Fatal consequences

August 20, 2004

KIDS THINK the juvenile justice system is a joke because nothing happens." So says the chief of the Baltimore state's attorney's office juvenile division, and she's not alone. Unfortunately, it's a joke that can be deadly.

All 13 of the juveniles in Baltimore age 11 and older who were victims of homicide through July had juvenile records, many with more than a couple of arrests. At least three juveniles accused of being killers in the past year had lengthy records, one with charges in at least 10 separate incidents.

When 15-year-old Earl Rodney Monroe Jr. was shot dead in June, he had been arrested 11 times in just 15 months, The Sun's Ryan Davis reported Wednesday. Before he appeared in court on his first charge, he had been arrested three more times, each a drug charge. So for him, there were no consequences to behaving badly until he had been caught four times.

That's not good parenting, be it by the state or by parents. Waiting a month or two to tell a kid he was wrong that Saturday night, then waiting another month to say he is grounded, doesn't work. Children aren't like adults. They need proper feedback immediately, or they'll draw their own conclusions about what leads to more success -- doing chores, bullying money out of smaller kids or dealing drugs.

Two months after his first arrest, the consequence for Earl was a short detention, then house arrest using an ankle bracelet. A month after that, the consequence was probation, anklet off.
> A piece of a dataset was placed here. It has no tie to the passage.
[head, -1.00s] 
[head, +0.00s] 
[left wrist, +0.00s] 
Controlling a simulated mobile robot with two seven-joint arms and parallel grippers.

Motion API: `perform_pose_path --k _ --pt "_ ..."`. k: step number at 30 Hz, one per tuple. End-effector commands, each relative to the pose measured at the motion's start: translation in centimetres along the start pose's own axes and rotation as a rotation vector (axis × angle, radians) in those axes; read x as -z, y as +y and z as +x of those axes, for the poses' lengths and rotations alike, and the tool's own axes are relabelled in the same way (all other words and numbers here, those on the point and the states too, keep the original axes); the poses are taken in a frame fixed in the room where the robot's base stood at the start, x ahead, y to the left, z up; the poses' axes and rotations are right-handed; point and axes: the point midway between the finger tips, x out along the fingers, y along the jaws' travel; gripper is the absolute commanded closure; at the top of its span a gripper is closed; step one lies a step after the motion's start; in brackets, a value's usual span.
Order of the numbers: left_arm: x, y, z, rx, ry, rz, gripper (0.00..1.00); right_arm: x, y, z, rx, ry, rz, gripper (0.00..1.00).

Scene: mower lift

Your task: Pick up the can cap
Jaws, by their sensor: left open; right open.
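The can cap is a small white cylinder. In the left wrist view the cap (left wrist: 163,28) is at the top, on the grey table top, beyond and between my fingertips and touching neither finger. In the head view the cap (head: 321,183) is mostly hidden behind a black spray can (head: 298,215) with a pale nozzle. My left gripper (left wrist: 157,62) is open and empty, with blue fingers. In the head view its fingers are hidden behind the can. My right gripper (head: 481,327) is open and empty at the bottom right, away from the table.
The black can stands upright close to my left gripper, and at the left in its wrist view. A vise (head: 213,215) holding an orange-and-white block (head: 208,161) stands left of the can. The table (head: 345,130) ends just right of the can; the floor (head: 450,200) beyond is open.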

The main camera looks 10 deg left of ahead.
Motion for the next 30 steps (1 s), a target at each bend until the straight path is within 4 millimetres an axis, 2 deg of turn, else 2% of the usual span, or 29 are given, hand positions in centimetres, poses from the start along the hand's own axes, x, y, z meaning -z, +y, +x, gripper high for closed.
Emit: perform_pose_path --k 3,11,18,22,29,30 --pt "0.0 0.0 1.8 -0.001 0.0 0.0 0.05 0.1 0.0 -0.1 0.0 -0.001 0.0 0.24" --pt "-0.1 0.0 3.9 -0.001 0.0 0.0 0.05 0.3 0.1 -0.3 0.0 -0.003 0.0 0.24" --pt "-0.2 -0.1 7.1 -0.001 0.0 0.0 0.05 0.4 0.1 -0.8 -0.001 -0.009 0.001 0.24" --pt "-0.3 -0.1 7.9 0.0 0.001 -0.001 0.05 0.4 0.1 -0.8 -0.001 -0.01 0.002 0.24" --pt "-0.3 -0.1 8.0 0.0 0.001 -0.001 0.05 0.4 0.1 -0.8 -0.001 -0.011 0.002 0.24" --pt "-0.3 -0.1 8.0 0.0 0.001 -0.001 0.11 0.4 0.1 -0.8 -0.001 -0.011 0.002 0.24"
It didn't turn him from his destructive path, and Earl continued to build his juvenile arrest record.

In April, after his 11th arrest, he finally was enrolled in drug court, an intensive program requiring him to go to the Baltimore City Juvenile Justice Center each weekday, among other things. Not two months later, though, he was dead.

Time after time, Earl had been processed in a system using the latest risk-assessment tools, and told he was free to go, even when he had broken his probation by being arrested again. Time after time, when judges had to choose between locking him up or letting him go, they chose to let him go.

Those were pretty much the only choices. Drug court can handle only a few dozen of the hundreds arrested each year (there were 3,397 juvenile drug arrests in the city in 2003). The much-anticipated after-school "reporting" center, where juveniles would check in with counselors and tutors, has yet to open. There has been little concrete planning for other alternatives.

There should be. These kids should be getting the rehabilitation they need after the first arrest. Fewer then would find themselves arrested again. And more might live.